STATED PROBLEM: Quote the whole listing word for word. Do not include the pictures.

[INFORMATION SUPPLIED start]

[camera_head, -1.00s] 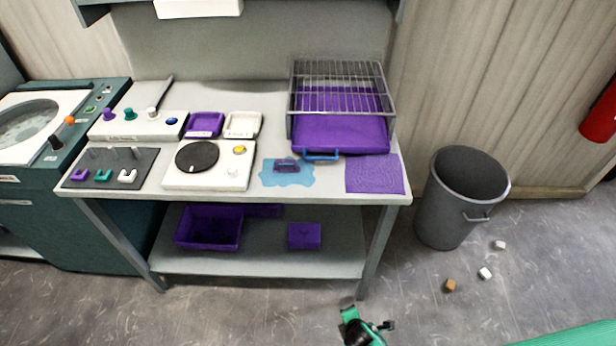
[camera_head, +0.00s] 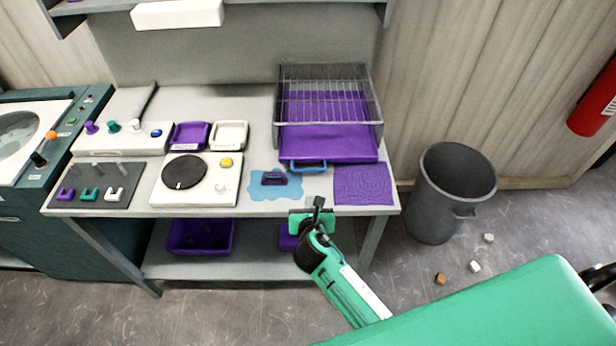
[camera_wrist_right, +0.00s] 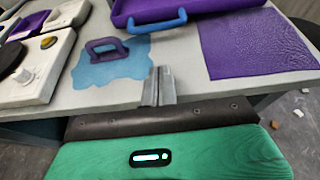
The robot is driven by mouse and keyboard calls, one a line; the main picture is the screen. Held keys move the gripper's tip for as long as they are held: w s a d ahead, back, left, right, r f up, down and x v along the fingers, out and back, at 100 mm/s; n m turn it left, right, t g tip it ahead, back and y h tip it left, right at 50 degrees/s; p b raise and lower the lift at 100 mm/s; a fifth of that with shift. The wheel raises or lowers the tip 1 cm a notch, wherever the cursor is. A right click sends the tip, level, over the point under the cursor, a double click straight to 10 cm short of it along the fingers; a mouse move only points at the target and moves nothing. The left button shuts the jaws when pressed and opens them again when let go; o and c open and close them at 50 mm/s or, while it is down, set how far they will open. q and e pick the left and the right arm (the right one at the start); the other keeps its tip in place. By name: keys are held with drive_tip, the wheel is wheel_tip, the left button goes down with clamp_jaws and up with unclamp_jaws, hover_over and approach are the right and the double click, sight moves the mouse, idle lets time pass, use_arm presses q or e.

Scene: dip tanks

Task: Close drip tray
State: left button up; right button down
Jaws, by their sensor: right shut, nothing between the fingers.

[INFORMATION SUPPLIED end]

FULL ANSWER:
[camera_head, -1.00s] 
[camera_head, +0.00s] 
[camera_wrist_right, +0.00s] 
The robot is driven by mouse and keyboard calls, one a line; the main picture is the screen. Held keys move the gripper's tip for as long as they are held: w s a d ahead, back, left, right, r f up, down and x v along the fingers, out and back, at 100 mm/s; n m turn it left, right, t g tip it ahead, back and y h tip it left, right at 50 degrees/s; p b raise and lower the lift at 100 mm/s; a fifth of that with shift. The wheel raises or lowers the tip 1 cm a notch, wherever the cursor is. A right click sends the tip, level, over the point under the cursor, a double click straight to 10 cm short of it along the fingers; a mouse move only points at the target and moves nothing. The left button shuts the jaws when pressed and opens them again when let go; o and c open and close them at 50 mm/s or, while it is down, set how far they will open. q and e pick the left and the right arm (the right one at the start); the other keeps its tip in place. By name: keys are held with drive_tip, the wheel is wheel_tip, the left button goes down with clamp_jaws and up with unclamp_jaws, hover_over and approach are the right and the double click, sight moves the mouse, idle lets time pass, use_arm presses q or e.

Scene: dip tanks

Task: Close drip tray
State: left button up; right button down
Jaws, by their sensor: right shut, nothing between the fingers.

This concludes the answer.